At www.artdaily.org/index.asp?int_sec=2&int_new=52602 we learn about some interesting finds by archaeologists on Mount Ararat. One site, consisting of some kind of very large wooden structure, appears to date all the way back to the transition of the Pleistocene from the Holocene, C14 dated objects panning out between 13,100 and 9,600BC, even earlier than Gobekli Tepe, somewhat to the south and overlooking Haran. This structure, whatever it was, seems to have been visited on numerous occasions later on during the Holocene, certainly during the Chalcolithic era (5800-3000BC) and the Bronze Age (3000-1200BC). It is mostly buried beneath tons of stones and ice – and most of it remains unexplored. The small part that has been investigated is some 5m deep with what looks like stairs that descend through what looks like a multi storied structure – the biggest surprise. Not only that but the carpentry is sophisticated, with the use of mortice and tenon jointing. People are getting excited over this discovery, as well as evidence of humans in a nearby cave – also covered in soil, stones and ice. The fill has produced evidence of flax fibres, cord, scraps of fabric, bone tools and wooden objects, all dating back to the very earliest phase of the Holocene – or possibly somewhat earlier.

At http://popular-archaeology.com/issue/december-2011/article/rare-cuneifor… … a kerfuffle of sorts has been raised by the discovery in one of Malta's temples, currently being re-excavated, of a crescent moon shaped piece of agate (stone) featuring a cuneiform inscription from much further to the east, from Nippur in Sumeria to be exact, and dated by cuneiform specialists to the 13th century BC (the latter stage of the Late Bronze Age). It has been translated as a dedication to the god Sin, with origins in a temple in Nippur, a site of pilgrimage with a scribal school. How did it end up on the island of Malta at the wrong end of the Mediterranean, yet alone the wrong side of the Near East. I suppose it could be conjectured it was brought there by the 'sea peoples' in the 12th century – but they only got as far east as the Levant.
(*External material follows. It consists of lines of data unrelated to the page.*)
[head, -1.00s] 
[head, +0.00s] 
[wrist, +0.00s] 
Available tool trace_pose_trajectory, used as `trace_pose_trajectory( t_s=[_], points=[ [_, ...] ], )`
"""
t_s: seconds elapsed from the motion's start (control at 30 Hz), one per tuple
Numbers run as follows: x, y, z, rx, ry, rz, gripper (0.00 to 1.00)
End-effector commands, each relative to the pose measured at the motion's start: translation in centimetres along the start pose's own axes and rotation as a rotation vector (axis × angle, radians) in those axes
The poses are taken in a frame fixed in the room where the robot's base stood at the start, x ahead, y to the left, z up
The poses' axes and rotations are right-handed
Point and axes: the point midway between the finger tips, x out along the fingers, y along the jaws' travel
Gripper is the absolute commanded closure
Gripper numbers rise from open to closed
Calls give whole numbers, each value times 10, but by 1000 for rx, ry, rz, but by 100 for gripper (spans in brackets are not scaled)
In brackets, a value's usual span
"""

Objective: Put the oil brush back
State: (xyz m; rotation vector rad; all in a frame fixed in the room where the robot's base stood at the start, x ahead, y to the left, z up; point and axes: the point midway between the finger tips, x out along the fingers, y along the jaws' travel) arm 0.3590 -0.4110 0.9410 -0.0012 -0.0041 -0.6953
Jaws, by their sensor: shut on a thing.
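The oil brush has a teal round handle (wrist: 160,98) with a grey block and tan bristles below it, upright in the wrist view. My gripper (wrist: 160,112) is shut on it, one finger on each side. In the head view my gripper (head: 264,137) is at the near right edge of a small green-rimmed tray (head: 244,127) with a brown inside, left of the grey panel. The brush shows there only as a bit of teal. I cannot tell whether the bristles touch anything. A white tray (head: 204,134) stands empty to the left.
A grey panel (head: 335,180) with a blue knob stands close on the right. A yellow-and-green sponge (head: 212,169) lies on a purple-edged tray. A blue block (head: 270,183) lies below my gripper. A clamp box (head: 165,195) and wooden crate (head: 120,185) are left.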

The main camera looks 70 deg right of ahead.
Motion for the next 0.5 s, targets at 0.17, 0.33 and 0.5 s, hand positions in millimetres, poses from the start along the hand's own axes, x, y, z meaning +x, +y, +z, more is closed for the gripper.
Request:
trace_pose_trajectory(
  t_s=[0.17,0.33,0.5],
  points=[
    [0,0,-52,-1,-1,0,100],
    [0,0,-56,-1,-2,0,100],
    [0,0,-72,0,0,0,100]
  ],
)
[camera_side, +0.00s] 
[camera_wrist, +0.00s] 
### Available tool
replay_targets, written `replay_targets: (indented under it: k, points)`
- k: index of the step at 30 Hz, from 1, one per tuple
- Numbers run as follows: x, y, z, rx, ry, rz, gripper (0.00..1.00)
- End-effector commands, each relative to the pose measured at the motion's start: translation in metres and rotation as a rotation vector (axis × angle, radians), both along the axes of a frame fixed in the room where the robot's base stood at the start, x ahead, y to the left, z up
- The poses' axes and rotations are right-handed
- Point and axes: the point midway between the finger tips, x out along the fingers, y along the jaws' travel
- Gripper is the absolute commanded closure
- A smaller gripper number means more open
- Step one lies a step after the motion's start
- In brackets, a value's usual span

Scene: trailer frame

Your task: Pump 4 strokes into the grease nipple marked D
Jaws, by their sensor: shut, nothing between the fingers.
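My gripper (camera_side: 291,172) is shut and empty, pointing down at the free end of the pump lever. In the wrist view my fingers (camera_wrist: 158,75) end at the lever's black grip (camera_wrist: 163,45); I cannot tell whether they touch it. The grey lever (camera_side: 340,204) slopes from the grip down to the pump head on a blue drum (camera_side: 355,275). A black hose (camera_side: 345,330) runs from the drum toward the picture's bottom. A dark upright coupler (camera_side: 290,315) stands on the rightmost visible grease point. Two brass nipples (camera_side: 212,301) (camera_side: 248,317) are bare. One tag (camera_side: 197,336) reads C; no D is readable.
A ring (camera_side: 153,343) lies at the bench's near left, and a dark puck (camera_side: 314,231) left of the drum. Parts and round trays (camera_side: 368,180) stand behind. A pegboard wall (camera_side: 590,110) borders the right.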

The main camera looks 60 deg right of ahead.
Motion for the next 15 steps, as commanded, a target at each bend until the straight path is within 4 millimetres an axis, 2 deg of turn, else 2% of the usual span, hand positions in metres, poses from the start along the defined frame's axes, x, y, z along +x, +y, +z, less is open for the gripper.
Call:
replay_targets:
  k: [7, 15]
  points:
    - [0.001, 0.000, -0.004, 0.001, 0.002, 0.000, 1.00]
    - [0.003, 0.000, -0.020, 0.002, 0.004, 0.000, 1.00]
It still had to cross from southern Babylonia to Syria, possibly as a result of looting by Aramean tribesmen at the end of the Late Bronze era.  The Mycenaeans were also active in the general central Mediterranean zone – at least, during LHIIIB and LHIIIC – so it might have been an oject of trade. However, there is another intriguing connection – with the Phoenicians of the 8th and 7th centuries, hundreds of years later (but that depends on what the true depth of the Greek Dark Age may have been, and plenty of revisions of chronology exist that would narrow the angle considerably). The key is in the fact the temples of Malta have an origin in the Neolithic era – much too early. However, the sanctuary was re-used by the Phoenicians, usage that continued all the way into the Roman era. The piece of agate, a gem stone, could have survived for a long time after it left Nippur, falling into the hands of a Phoenician trader who found his way to Malta  and offered it as a gift to some god, otherwise unknown.